Part 1: Key Points to Think About (Chapters 17-20)
- Our pride drives us into the box and poisons all of our relationships. By thinking we are superior, we communicate to everyone around us that they are inferior and less than significant.
- Our arrogance provokes the very problems in the people around us that we are complaining about. Worse, we complain about them feeling justified because we are sure they are inferior and insignificant.
- When we see people as people (and not as objects) and when we feel the need to help them, we are out of the box. And as soon as we step out of the box, we no longer feel the need to blame the other person or see them as inferior. And we no longer resent them.
- When we ask the question, “How do we get out of the box?” we are really asking two separate questions. First, “how do we get out?” Second, “how do we stay out?”
- Once we feel that we want to be out of the box toward someone, we are already out of the box.
- There are numerous ways we try to get out of the box that do not work. First, we do not get out of the box by trying to change the other person so that we can (finally) accept them as a person. But their problems are not the reason I am in the box toward them and “solving” those problems will not change that. Second, we do not get out of the box by committing ourselves to put up with the other person. Deciding simply to tolerate someone is just a sophisticated way to see them as someone who is blameworthy. Third, we do not get out of the box merely by leaving the situation and putting the person behind us. The fact is, we take our box wherever we go. Fourth, communicating with the other person about the issue doesn’t solve things either. Unfortunately, when we are in the box, we communicate our box and all of its baggage. Unwholesome words help no one. Our last unproductive strategy is for us to change (or promise to change). However, when we are in the box, any change we make is quietly an attempt to manipulate the other person. There is no such thing as real heart change when we are in the box. It is only a technique to swindle the other person.
- Any behavior we suggest as a means to get out of the box can be done inside or outside the box. In other words, there is no behavioral change that will guarantee us freedom from the box.

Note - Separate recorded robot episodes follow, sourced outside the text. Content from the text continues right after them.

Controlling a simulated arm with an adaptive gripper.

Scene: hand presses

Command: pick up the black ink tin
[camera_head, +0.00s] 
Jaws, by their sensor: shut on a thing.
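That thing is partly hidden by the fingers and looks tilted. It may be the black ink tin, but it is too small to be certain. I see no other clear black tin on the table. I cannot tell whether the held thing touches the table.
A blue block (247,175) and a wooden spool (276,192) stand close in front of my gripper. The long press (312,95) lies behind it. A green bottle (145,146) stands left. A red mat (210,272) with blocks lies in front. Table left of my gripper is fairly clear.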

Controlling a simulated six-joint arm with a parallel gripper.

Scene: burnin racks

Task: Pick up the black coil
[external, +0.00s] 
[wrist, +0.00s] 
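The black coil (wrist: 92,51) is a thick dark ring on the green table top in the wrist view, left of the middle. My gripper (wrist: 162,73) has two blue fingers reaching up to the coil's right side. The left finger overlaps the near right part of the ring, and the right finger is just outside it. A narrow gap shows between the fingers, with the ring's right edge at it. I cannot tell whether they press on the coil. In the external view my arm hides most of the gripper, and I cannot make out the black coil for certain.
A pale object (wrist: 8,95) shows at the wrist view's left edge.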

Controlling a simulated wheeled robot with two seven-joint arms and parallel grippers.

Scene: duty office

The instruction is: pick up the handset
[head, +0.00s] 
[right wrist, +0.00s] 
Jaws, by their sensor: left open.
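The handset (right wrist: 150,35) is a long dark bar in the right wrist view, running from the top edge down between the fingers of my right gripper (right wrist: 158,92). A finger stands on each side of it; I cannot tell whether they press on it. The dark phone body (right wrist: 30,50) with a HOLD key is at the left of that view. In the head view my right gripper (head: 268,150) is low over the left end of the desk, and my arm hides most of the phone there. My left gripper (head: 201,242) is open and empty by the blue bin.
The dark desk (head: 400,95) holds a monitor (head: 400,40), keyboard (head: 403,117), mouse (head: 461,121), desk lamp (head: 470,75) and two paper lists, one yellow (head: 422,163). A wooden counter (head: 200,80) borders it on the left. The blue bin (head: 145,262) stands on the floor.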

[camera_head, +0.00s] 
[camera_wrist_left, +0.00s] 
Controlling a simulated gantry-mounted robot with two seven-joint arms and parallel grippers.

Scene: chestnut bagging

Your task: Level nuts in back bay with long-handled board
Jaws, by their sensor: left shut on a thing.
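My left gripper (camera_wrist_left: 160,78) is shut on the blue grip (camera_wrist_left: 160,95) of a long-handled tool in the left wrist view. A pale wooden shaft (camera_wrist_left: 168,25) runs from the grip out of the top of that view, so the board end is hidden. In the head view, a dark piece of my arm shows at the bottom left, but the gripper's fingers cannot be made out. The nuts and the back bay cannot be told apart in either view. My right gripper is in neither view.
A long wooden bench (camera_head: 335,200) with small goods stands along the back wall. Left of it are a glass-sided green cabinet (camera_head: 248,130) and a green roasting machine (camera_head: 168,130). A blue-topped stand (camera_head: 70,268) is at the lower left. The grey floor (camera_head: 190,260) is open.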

The solution must be found elsewhere.
- Since the box is deeper than our behavior, the solution to get out of the box must be deeper than our behavior, too.
Part 2: Show and Tell
Once we enter the box, we begin to blame the other person. We need to blame someone so that we can maintain our self-righteousness. But the problem with being in the box is that we can’t stop. We can’t stop thinking of ourselves as right. We can’t stop seeing the other person as the problem. We can’t stop provoking the other person to be in their own box against us. We can’t stop trying to win. We can’t stop trying to manipulate the other person. We can’t stop seeing ways we are better than the other person. We can’t stop thinking that we are innocent. That’s the problem with self-deception. We see everything in a distorted manner where it’s always the other person’s fault.
But what if, whenever a conflict was about ready to start, we stopped and took blame for the whole thing. What if we started every fight by saying to ourselves, “Stop. This is all my fault.” Now, that certainly has some truth to it. We have said numerous times that we are guilty of provoking the other person to be in the box. We have also said the other person “reads” our attitude towards them. That’s enough for me to say we are (at least partly) responsible for the conflict. So, what if we stopped and thought about all the ways we could have instigated the whole thing and took responsibility for that? I think it would stop things from going off the rails. And it might just be that, by taking responsibility, the other person might jump in and volunteer to take some of the blame themselves. I would like to argue that if we wanted to stop the conflict, the best way for us to do so, would be for us to take blame for the issue at hand.
Now, that seems crazy, but it would stop things before they got out of hand, and it would open the door to further conversations, conversations that would be impossible to have if we were in the box. And our confession would have to come out of a position of strength, not weakness or manipulation, but an honest assessment of my role in spurring the other person on to anger and hostility. I offer this as a suggestion: what if our first response was not to blame the other person, but to take responsibility for any harm done? What if our first response was to say, “It’s my fault?”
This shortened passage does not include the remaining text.